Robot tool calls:
+===+

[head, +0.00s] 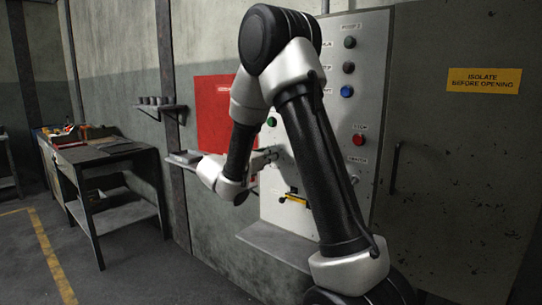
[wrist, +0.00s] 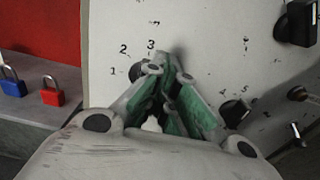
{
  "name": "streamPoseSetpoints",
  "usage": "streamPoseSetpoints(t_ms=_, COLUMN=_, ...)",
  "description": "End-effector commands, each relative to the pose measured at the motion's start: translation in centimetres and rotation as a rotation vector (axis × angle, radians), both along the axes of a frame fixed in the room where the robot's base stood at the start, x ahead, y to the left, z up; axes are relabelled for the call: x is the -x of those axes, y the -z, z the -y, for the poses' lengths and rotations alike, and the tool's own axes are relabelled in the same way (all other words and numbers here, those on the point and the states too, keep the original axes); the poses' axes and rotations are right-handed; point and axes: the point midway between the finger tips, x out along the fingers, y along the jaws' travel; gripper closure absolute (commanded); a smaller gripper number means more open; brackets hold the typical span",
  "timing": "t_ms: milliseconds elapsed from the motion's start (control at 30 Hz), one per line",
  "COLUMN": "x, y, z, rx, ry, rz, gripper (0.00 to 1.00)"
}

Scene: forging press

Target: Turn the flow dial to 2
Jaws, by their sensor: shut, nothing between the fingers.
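In the wrist view a dark round knob (wrist: 137,72) sits on the pale panel (wrist: 200,22), with the numbers 1, 2 and 3 printed around its left and upper side. Another dark knob (wrist: 236,112) to the right has numbers such as 4 and 5 above it. No label naming the flow dial is legible. My gripper (wrist: 168,66) is shut and empty, its green-padded fingers at the left knob and covering part of it. I cannot tell whether they touch it, and its pointer is hidden. In the head view my gripper (head: 270,155) is at the panel, partly behind my arm.
A blue padlock (wrist: 12,82) and a red padlock (wrist: 51,91) stand on a grey shelf at left. The head view shows a red stop button (head: 358,139), a ledge (head: 275,242) below and a workbench (head: 100,152) at left.

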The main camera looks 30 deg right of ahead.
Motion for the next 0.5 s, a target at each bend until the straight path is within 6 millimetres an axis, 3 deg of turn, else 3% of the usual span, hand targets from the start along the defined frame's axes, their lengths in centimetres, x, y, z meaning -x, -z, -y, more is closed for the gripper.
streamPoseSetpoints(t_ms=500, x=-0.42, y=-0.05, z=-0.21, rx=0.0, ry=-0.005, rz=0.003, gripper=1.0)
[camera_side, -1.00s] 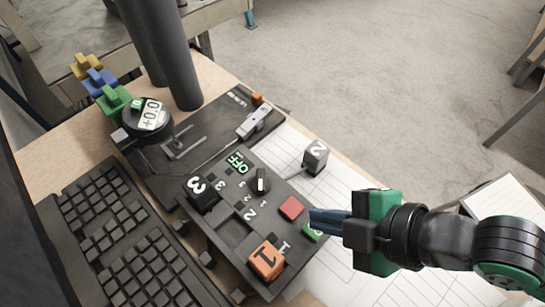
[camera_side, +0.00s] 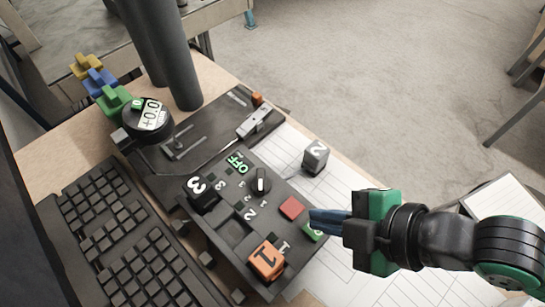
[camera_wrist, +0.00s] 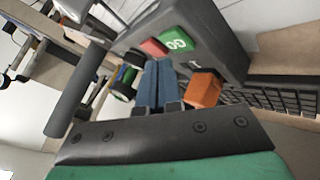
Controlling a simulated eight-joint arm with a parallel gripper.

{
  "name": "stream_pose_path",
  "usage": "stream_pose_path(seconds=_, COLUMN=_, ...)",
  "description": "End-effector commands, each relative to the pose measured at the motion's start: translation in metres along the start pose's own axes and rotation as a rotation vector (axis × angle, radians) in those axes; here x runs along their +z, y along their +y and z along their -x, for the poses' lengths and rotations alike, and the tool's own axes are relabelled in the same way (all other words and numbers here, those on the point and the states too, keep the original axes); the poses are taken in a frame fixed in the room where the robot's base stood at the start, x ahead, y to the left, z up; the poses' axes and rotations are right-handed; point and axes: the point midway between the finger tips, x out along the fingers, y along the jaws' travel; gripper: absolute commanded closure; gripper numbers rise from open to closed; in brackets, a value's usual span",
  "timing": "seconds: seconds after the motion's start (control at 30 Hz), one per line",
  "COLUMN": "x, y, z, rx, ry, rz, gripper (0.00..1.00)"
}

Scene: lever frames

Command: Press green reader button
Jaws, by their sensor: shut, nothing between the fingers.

+===+

*To be done:*
Using the records above, select and copy every line that has the word "COLUMN".

*Task response:*
  "usage": "streamPoseSetpoints(t_ms=_, COLUMN=_, ...)",
  "COLUMN": "x, y, z, rx, ry, rz, gripper (0.00 to 1.00)"
  "usage": "stream_pose_path(seconds=_, COLUMN=_, ...)",
  "COLUMN": "x, y, z, rx, ry, rz, gripper (0.00..1.00)"

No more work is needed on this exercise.